Frequently Asked Questions
Get answers about mortgage eligibility, DSR calculations, and what it really costs to buy your first home in Malaysia
DSR (Debt Service Ratio) is the percentage of your gross monthly income that goes toward all your debt payments. Banks typically cap it at 60-70% for mortgages—so if you earn RM5,000 monthly, your total debt payments (car loan, credit cards, mortgage) shouldn’t exceed RM3,000-RM3,500. If you’re already paying RM1,500 in car loans and credit cards, you’d have around RM1,500-RM2,000 left for a mortgage payment.

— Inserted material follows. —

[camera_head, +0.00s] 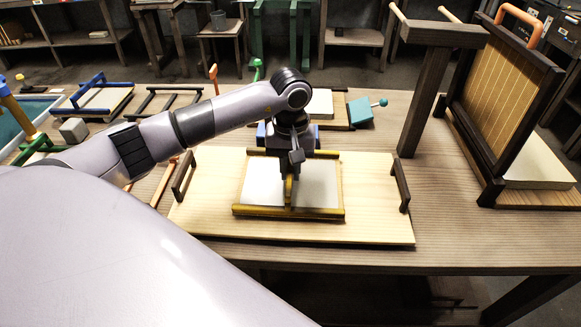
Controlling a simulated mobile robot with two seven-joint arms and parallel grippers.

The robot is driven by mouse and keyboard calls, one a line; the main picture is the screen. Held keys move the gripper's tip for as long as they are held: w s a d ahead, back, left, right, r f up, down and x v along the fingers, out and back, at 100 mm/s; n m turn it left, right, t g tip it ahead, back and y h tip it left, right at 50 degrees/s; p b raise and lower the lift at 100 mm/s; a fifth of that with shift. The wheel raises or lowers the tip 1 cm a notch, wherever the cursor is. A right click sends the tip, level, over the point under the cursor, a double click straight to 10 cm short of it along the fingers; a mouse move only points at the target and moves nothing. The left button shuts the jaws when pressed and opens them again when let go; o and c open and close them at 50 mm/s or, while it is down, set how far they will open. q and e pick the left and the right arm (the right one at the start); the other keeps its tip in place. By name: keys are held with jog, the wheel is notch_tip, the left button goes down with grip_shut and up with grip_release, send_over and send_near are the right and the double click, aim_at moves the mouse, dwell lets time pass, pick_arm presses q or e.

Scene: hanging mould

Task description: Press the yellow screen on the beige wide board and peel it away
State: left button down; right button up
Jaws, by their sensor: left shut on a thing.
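The beige wide board (376,196) lies flat on the table in front of me, with a dark handle standing at each short end. The yellow screen (288,212), a yellow frame around a pale grey sheet, lies flat on the middle of the board. My left gripper (289,178) reaches down over the screen from above and is shut on a yellow upright part at its middle. The gripper and wrist hide the back middle of the screen. Whether the screen touches the board all round I cannot tell. My right gripper is not in view.
A dark wooden stand with a tilted, orange-handled mould (500,85) rises at the right. A teal block (361,111) lies behind the board. A blue-handled frame (98,98) and a grey block (73,130) lie at the back left.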

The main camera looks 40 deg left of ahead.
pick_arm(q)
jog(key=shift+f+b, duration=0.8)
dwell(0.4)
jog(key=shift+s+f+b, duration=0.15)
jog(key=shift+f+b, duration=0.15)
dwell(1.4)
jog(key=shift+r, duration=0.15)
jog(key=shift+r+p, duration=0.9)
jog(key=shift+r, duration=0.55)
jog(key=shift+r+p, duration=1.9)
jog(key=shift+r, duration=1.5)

When BNM raises the overnight policy rate, banks typically increase their lending rates within weeks—especially for floating-rate mortgages. A 0.5% rate increase on a RM400,000 mortgage adds roughly RM170-RM200 to your monthly payment. If you’re getting a floating rate, budget for potential increases; fixed-rate mortgages lock in your rate for a set period (usually 1-3 years), protecting you from these changes.
Stamp duty typically costs 1-4% of the purchase price (depending on property value and state). Legal fees run RM1,000-RM3,000. You’ll also need property valuation (RM300-RM600), insurance, and surveys. For a RM400,000 property, expect around RM8,000-RM20,000 in additional costs beyond your down payment. Always factor these into your total financing plan.

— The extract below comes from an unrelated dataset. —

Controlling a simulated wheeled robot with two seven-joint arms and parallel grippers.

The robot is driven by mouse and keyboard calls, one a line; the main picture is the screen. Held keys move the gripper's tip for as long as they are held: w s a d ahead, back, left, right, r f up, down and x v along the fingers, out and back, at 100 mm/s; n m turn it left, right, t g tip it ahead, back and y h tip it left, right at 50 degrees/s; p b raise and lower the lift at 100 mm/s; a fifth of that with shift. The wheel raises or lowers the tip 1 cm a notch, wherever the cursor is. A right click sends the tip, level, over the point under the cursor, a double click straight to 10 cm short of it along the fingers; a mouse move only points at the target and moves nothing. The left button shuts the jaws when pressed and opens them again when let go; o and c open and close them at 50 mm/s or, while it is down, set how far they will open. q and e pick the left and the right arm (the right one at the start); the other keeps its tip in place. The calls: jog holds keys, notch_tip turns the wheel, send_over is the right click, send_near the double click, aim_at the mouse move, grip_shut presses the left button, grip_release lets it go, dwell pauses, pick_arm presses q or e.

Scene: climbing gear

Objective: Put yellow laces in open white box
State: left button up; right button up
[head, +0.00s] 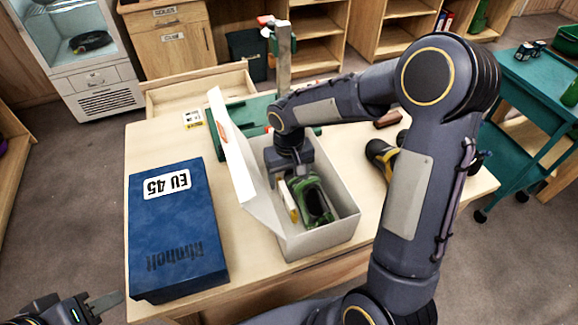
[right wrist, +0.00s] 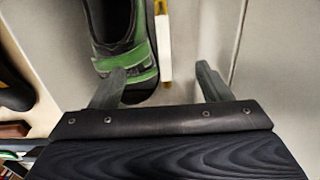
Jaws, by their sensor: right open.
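The open white box (head: 330,236) stands on the table with its lid (head: 238,165) raised on the left. The yellow laces, a slim yellow-and-white pack (head: 289,203), are inside it beside a green and black shoe (head: 316,202). In the right wrist view the laces (right wrist: 163,45) are beyond my fingertips, right of the shoe (right wrist: 125,45). My right gripper (right wrist: 161,82) is open, reaching down inside the box, with the laces lined up between its fingers and nothing visibly gripped. My left gripper (head: 106,303) is at the lower left, off the table; its opening is unclear.
A blue shoebox (head: 175,225) marked EU 45 lies left of the white box. A small yellow-and-white packet (head: 193,118) lies at the table's back left. A black and yellow shoe (head: 381,157) is to the right, partly behind my right arm. A teal cart (head: 530,95) stands at far right.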

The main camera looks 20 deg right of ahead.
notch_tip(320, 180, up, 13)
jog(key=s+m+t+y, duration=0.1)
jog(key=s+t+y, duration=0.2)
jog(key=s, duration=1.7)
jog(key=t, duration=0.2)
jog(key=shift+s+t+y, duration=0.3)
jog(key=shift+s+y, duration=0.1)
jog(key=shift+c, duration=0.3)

Yes—most states offer stamp duty exemptions or reductions for first-time buyers on properties under certain values (often RM500,000-RM1 million). Some states also waive legal fees or offer property gains tax exemptions. Eligibility varies by state and property type, so you’ll need to check with your state’s land office or a solicitor to confirm what applies to your situation.
Banks typically require 10-20% down payment, but you can buy with as little as 5-10% if you’re a first-time buyer or the property’s below RM500,000. Going below 20% means you’ll pay mortgage insurance (around 1-4% of the loan amount), which gets added to your mortgage. It’s not ideal, but it’s a real option if saving for 20% will take years.
You’ll need 3-6 months of recent payslips, last 2 years of tax returns, bank statements, and your CCRIS credit report. Self-employed applicants should provide audited accounts and business registration docs. Banks also pull your credit score and employment history. Having everything organized upfront speeds up approval by 2-3 weeks.